> _Task instructions_
Word for word, extract the first line of the records below and each line after it, up to and including the line with "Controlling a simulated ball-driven". Pictures are left out.
* Begin Supplied entries *
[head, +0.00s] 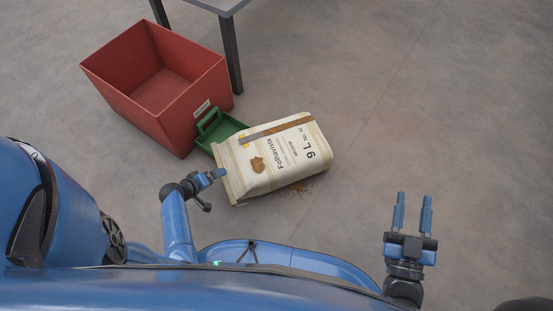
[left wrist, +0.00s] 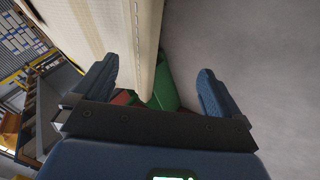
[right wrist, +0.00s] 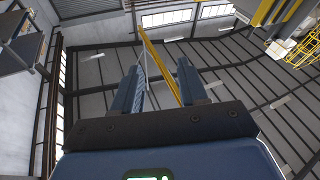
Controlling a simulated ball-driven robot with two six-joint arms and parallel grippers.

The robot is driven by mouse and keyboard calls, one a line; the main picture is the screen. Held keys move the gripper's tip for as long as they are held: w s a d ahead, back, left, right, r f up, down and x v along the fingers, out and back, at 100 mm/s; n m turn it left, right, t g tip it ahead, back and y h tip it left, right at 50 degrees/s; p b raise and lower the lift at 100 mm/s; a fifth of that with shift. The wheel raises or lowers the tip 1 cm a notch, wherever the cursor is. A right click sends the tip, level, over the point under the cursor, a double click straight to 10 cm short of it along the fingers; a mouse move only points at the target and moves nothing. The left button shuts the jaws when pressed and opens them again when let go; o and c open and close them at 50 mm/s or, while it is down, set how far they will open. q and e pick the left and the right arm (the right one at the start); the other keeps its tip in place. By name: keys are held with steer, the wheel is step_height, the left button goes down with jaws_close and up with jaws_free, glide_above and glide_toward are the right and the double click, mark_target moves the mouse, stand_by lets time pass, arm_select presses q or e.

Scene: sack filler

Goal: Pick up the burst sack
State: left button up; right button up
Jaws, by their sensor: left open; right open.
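The burst sack (head: 285,160) is cream-coloured with printed lettering. It lies on the floor, with brown spilled material (head: 300,187) beside its lower edge. My left gripper (head: 213,180) is open at the sack's left end. In the left wrist view the end of the sack (left wrist: 145,45) reaches into the space between the open fingers (left wrist: 160,85). I cannot tell whether either finger touches it. My right gripper (head: 414,200) is open and empty, well to the right of the sack. The right wrist view shows its fingers apart with nothing between them.
A red open bin (head: 185,100) stands behind and left of the sack; it looks empty. A green tray-like thing (head: 209,124) lies between bin and sack, partly hidden by the sack. A table leg (head: 231,55) stands behind the bin. The floor to the right is clear.

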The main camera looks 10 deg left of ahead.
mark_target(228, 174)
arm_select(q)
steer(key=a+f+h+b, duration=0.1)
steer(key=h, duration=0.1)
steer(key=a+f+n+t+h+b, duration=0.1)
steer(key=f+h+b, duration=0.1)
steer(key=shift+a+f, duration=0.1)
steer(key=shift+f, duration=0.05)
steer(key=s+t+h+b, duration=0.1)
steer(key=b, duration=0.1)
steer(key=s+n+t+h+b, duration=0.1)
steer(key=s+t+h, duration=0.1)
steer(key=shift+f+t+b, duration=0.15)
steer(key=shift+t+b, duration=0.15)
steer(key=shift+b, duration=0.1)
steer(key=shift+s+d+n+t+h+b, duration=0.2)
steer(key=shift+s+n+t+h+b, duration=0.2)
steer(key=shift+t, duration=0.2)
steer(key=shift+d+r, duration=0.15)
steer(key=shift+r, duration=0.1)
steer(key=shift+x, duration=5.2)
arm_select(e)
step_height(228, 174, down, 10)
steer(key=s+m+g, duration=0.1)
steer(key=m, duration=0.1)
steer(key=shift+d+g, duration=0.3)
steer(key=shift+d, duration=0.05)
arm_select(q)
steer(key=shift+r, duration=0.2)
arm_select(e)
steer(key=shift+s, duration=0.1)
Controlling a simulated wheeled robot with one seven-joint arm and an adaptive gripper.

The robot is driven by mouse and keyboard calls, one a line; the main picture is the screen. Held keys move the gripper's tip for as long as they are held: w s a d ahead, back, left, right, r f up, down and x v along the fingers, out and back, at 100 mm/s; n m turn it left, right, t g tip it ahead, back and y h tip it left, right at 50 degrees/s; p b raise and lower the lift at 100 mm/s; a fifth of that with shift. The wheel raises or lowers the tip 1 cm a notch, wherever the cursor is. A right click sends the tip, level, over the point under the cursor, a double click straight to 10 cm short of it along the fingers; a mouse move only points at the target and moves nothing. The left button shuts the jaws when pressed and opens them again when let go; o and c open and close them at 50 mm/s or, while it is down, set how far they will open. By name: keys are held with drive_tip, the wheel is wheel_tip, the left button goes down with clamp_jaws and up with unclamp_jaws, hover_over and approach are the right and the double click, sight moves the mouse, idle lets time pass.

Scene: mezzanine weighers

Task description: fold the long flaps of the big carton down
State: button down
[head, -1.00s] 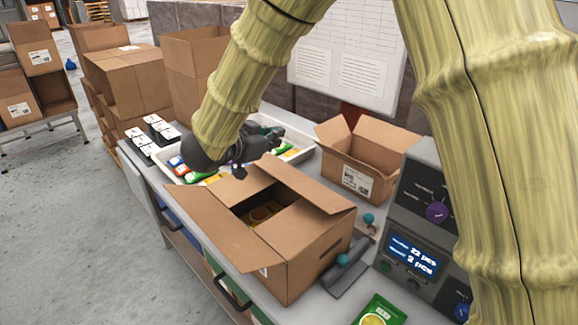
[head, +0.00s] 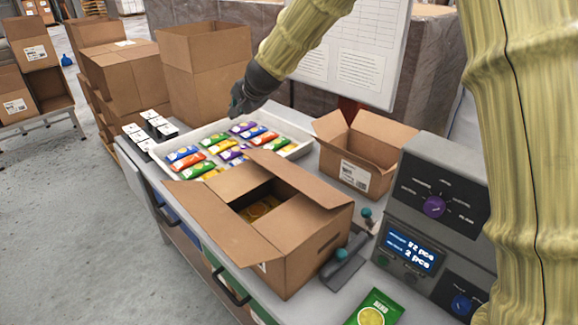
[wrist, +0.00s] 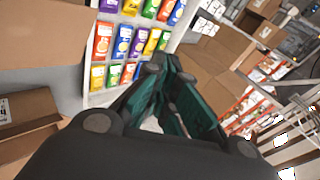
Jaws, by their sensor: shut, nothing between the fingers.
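The big carton (head: 310,250) stands on the bench in the head view. Its two short end flaps (head: 236,183) lie inward over the opening, with a gap between them showing yellow-printed contents (head: 260,207). One long flap (head: 215,222) slopes outward on the left. The other long flap (head: 300,182) sticks up at a slant along the right side. My gripper (head: 237,102) is shut and empty, behind the carton above the far end of the tray. In the wrist view my gripper's teal fingers (wrist: 165,75) are together.
A white tray (head: 305,150) of colourful packets lies behind the carton. A smaller open carton (head: 356,165) and a grey counting scale (head: 432,215) stand to the right. A green packet (head: 375,310) lies in front. A tall open carton (head: 200,75) stands at the back.

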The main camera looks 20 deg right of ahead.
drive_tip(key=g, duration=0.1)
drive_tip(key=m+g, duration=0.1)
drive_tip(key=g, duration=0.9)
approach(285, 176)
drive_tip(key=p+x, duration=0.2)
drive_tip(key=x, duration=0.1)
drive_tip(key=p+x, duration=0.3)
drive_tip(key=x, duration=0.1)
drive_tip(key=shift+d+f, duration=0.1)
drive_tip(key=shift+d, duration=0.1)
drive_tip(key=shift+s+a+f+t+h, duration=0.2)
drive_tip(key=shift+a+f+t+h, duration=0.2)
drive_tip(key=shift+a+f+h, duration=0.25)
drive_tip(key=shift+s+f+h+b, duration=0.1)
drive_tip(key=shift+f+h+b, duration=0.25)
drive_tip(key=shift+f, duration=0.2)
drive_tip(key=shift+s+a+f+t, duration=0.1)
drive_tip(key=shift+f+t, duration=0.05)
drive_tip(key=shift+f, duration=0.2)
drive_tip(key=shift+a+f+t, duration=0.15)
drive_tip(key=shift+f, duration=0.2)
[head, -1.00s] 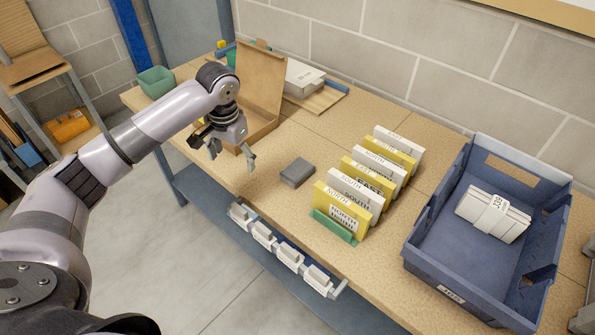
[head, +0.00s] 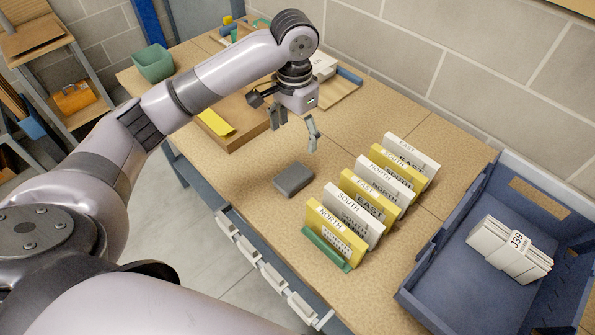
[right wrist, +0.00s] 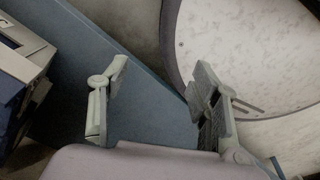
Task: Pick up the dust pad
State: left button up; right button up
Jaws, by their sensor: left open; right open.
* End Supplied entries *
> _Solution for this exercise_
[head, +0.00s] 
[left wrist, +0.00s] 
[right wrist, +0.00s] 
Controlling a simulated ball-driven robot with two six-joint arms and parallel grippers.

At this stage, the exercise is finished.